More ag equipment dealers believe the cold, wet weather that resulted in later than normal planting season, or prevented planting altogether, had a bigger impact on their business this year than did the ongoing trade wars. But both clearly impacted ag machinery sales in the past year in the eyes of the dealers.
This is according to the responses of about 150 dealers who responded to a survey by investment banking firm Stifel.
Overall, weather issues outweighed trade issues in their effect on farm machinery sales in the past year. Some 51% of dealers said delayed plantings “definitely” impacted new equipment demand in 2019. Another 30% said weather had “some” level of impact, while 19% felt it didn’t have “much of an impact.”
The trade war with China and other trade issues “definitely” impaired ag equipment sales in the past year, according to 39% of dealers.

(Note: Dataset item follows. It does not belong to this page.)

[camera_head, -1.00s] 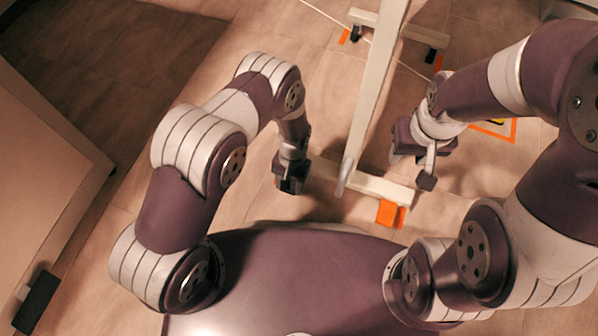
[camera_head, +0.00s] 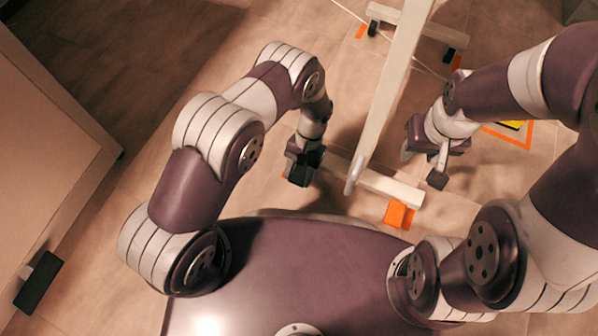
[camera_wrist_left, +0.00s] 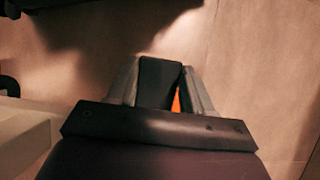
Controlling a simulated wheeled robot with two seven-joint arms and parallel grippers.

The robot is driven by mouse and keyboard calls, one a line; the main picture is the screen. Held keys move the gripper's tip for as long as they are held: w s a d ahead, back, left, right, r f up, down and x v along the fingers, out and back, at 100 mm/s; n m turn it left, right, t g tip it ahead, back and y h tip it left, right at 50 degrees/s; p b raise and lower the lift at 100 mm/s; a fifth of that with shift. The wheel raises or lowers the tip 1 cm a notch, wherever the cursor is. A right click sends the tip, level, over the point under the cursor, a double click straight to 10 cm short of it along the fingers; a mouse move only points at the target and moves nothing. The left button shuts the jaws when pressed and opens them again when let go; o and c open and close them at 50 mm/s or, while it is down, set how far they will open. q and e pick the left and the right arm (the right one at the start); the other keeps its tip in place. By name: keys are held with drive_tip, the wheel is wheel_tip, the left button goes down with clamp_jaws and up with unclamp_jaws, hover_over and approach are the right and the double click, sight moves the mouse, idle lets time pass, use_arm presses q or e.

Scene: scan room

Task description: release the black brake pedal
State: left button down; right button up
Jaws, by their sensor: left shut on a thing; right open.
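In the left wrist view, a black block (camera_wrist_left: 158,82), which looks like the brake pedal, sits between the grey fingers of my left gripper (camera_wrist_left: 160,88). A sliver of orange shows beside it at the right finger. In the head view my left gripper (camera_head: 303,170) is low near the floor, at the left end of the frame's pale foot bar (camera_head: 390,186); the pedal is hard to tell from the dark gripper there. My right gripper (camera_head: 424,168) is open and empty, just right of the pale upright.
A pale wheeled frame (camera_head: 388,90) stands in front of me. An orange piece (camera_head: 398,214) is at its near right foot. A pale panel (camera_head: 45,130) with a black block (camera_head: 38,284) is at the left. Open floor (camera_head: 170,70) lies beyond my left arm.

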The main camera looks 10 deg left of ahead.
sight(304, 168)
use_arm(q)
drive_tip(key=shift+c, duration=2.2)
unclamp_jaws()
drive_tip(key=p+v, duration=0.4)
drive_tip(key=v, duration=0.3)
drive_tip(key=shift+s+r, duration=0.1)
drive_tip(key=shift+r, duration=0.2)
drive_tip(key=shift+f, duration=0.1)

Another 38% believe trade disputes had “some” level of impact, while 23% believe it did not have “much of an impact.”
On average, Deere dealers felt that the trade war and delayed plantings had less of an impact on new equipment demand compared to CNH Industrial and AGCO dealers. Slightly less than 30% of Deere retailers reported a “definite” impact on their business levels from the trade disputes that were prominent in the past year. This compares to 42% of Case IH and New Holland dealers and the same percentage of AGCO dealers.
More than 40% of Deere dealers reported that delayed plantings “definitely” had a significant effect on new equipment demand in 2019. At the same time, 55% of CNH Industrial and AGCO dealers believe weather conditions that created problems for farmers getting their crop in the ground had a “definite” impact on equipment sales for the year.
And now from the Implement & Tractor Archive…
Implement & Tractor Archive
The early part of the 20th century saw exponential growth in the number of U.S tractor manufacturers. In 1909 there were just 9 companies manufacturing tractors in the U.S. That number peaked at 186 in 1921 and by 1928 had dropped back down to 51. Today, there are arguably only 3 U.S. tractor companies remaining — John Deere, CNH Industrial and AGCO.